In the last meeting we were concerned about the easiest way for designers to link auth services to both a browser or a webservice. Now for a service this would logically be an XMLRPC or SOAP request that can be recognized by the connecting service and spawned to the DotGNU auth component. Web pages however pose a special problem because:
1) the interactor is human being using a client, not a client program
2) the interactor makes a decision to authorize or not authorize and may do so at any time during the transaction 3) the webservice is abrogated from accessing profile information until the user authorizes 4) the webpage accessible services are largely already written in HTML and though new services myay surface in other markups, HTML will remain popular for quite sometime. We need to easily link into the existing infrastructure.
I've been largely opposed to plugins in the past, because, quite frankly 
I couldn't make them work in either the FrePort or MACS context and 
certainly not in a unified context. I've had new insight and I think 
plug-ins, which have been suggested many times in the past, would be 
acceptable, so long as they do not render anything within the current 
page context. Consider the following methodology:
The HTML page will contain in the <head>
<link type="application/x-gnuprofile" href="https://the.service.uri.com/link/to/requested/info.gpro";>
All browsers allow us to add media types as plugin, or in the case of 
IE: Active-X. The x-gnuprofile file would contain the necessary 
definition for authorization with the page in question. The browser 
would by following the basic rules of <link> and would download 
the x-gnuprofile file and then pass this data to the plugin? The file 
would contain a static version of the very same commands used in the 
XMLRPC or SOAP call used by a peer to peer webservice. If the user has 
not logged into their profile; the plug-in pops a window and asks 
"[Site] requests you to authorize" with appropriate gadgets to 
accomplish that task. If the user is already logged in the user will be 
asked whether they wish to authorize the transmission of all or part of 
their profile (with confirmation on sensitive transmissions) to the 
service. The user can also be given an opportunity to switch their role 
at this point; roles save users from having multiple accounts and I 
strongly emphasize them in FrePort.  The best of all from our standpoint 
has to be that there is no massive need for support from the web 
developer beyond writing his gpro, which could be a wizard. Greatest 
plus for the web designer: no "login gnu" button need be allocated on 
the web page. They can keep their existing layout, look and feel.
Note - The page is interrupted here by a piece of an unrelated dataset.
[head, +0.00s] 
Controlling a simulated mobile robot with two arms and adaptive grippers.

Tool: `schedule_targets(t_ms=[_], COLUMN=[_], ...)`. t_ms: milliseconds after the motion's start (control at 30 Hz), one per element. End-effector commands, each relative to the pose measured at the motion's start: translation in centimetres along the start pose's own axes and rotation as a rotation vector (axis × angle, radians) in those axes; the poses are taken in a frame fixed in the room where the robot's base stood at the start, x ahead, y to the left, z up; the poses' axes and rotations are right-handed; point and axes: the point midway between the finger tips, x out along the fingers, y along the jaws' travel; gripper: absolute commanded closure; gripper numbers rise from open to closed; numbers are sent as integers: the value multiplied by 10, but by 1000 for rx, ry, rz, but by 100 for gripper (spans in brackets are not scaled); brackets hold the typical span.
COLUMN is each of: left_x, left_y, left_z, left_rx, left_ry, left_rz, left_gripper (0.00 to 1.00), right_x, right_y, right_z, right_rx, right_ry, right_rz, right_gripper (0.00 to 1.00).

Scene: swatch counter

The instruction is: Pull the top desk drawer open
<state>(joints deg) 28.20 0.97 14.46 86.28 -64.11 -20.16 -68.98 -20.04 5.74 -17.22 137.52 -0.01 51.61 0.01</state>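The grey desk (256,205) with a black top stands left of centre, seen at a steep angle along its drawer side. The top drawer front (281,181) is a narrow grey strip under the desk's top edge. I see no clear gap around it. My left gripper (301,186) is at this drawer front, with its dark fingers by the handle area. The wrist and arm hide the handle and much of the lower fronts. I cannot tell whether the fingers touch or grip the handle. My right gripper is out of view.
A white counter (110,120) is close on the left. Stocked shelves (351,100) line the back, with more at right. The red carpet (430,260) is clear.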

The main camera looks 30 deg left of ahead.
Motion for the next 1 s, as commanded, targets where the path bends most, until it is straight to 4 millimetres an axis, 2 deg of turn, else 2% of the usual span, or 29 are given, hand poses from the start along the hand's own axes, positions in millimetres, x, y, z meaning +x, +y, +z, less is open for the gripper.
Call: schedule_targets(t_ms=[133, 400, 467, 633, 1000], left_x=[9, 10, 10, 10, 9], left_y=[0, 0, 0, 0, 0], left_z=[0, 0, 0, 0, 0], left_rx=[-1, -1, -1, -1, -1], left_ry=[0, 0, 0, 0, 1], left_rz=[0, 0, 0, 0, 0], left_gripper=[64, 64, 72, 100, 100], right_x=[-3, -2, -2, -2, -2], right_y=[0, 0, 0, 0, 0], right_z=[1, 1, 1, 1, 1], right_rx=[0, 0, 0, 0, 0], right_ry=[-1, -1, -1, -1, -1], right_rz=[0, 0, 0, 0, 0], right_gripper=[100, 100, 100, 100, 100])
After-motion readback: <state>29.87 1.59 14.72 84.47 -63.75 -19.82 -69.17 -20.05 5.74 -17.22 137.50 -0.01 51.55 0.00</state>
If you think about the proposal, we meet all the requirements of the 
above scenario.
Of course, all the above is contingent on politics as well as 
technology. Will we be required to register the MIME type and extension 
with the appropriate authority, or submit for approval our novel use of 
<link> to the W3C? Will we be required to interact with some search 
registry of plugins and would the powers-that-be try to block our 
access? I can think of other political questions not the least of which 
would be to recruit an ActiveX programmer, but the main question for now 
would be "Does this solve the browser problem?"